- The Washington Times - Thursday, February 28, 2013

Candidates often make outrageous claims. It comes with the territory. But Rep. Edward J. Markey, seeking the Massachusetts seat in the U.S. Senate vacated by John F. Kerry, redefines “outrageous.” He wants to “repeal” the Citizens United decision by the U.S. Supreme Court, which he compared to the Dred Scott decision of 1857, when the high court ruled that a slave named Dred Scott could not sue for his freedom because as “descended from Africans,” he was not a citizen of the United States. This effectively upheld the institution of slavery.

“I want to go to the United States Senate in order to fight for a constitutional amendment to repeal Citizens United,” Mr. Markey told a group of Massachusetts voters. “The whole idea that the Koch brothers, that Karl Rove can say, ‘we’re coming to Massachusetts, to any state of the union with undisclosed amounts of money,’ is a pollution, which must be changed. The Constitution must be amended. The Dred Scott decision had to be repealed. We have to repeal Citizens United.”

Hyperbole is a familiar ingredient of political debate, and long may it wave. But Mr. Markey should take two aspirin, lie down and he’ll probably feel better. We think reversing Citizens United is a bad idea — tinkering with free speech is always a bad idea — but reversing any court decision is a legitimate, if not always worthy goal. Nevertheless, even if Citizens United is as bad as Mr. Markey says it is, it hardly rises to the evil of slavery. Such racial insensitivity has no place in the debate, circa 2013.

Citizens United v. Federal Election Commission grew out of a lawsuit over an unflattering television documentary about Hillary Rodham Clinton, intended for wide broadcast. The Federal Election Commission ruled it could not be broadcast within 30 days of a primary election or within 60 days of a general election. In proceedings before the Supreme Court, the government argued that it had the power to ban not just movies, but even a book, if it contained just one sentence expressly advocating the election or defeat of a candidate, whether the material was published or distributed by a corporation or a union.
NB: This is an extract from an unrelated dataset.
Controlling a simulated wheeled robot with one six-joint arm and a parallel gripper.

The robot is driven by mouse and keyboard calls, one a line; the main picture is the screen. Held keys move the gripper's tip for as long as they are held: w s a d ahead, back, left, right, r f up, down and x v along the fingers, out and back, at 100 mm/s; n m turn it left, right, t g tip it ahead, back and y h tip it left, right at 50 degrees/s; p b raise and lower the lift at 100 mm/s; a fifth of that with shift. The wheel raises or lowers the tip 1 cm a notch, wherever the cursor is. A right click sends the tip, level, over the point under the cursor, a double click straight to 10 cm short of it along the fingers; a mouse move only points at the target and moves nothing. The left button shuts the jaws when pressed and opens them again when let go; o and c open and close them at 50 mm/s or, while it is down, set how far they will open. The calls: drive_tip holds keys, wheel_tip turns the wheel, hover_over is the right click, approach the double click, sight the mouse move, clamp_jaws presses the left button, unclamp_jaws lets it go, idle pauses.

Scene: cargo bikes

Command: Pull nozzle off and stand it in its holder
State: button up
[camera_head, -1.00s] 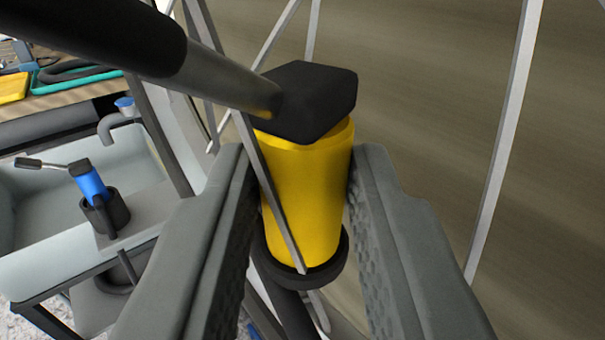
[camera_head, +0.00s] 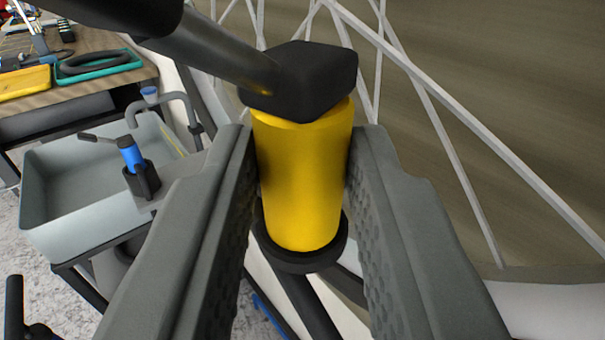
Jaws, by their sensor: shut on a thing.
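My gripper (camera_head: 302,190) is shut on the yellow nozzle (camera_head: 300,175), with one ridged finger on each side of its body. The nozzle has a black angular head (camera_head: 303,82) on top, a dark lever or tube running to the upper left, and a black ring at its base with a dark hose below. A blue nozzle (camera_head: 130,153) with a grey lever stands in a black cup holder (camera_head: 143,181) at the sink's near right corner. No empty holder for the yellow nozzle can be made out.
Wheel spokes (camera_head: 420,95) are close behind and right of the nozzle, with a pale rim at lower right. A grey sink (camera_head: 75,190) with a curved tap (camera_head: 165,100) stands left. A wooden bench (camera_head: 95,75) holds yellow and teal trays.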

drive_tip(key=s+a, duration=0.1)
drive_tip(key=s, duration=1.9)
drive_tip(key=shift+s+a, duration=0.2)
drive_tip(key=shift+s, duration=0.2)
The court ruled for free speech by a vote of 5 to 4, with the usual liberal suspects dissenting. The First Amendment applies to corporations and unions as well as individuals, since unions and corporations are made up of individual citizens.

Mr. Markey is not the first politician to seek to amend that pesky First Amendment, which stubbornly insists that it applies to everyone. In 1998, the House of Representatives, by a margin of 345 to 29, rejected a similar effort by Richard A. Gephardt, then a Democratic representative from Missouri. Since Mr. Markey can’t seriously think his repeal of free speech will be adopted, his bluster is obviously meant to fire up his base, which lately has been particularly annoyed by Karl Rove’s Crossroads GPS. Silencing not just Mr. Rove, but George Soros, who has contributed millions to liberal and left-wing groups, by restricting everyone’s speech would hurt the left, too. In the 2012 election cycle, the unions spent more than $1 billion, nearly all of it to elect liberal Democrats.

Mr. Markey should have learned by now that the proper response to free speech he doesn’t like is more free speech that he does like. His cavalier lack of regard for free speech is something for Massachusetts Democrats to keep in mind when they vote in their party primary on April 30.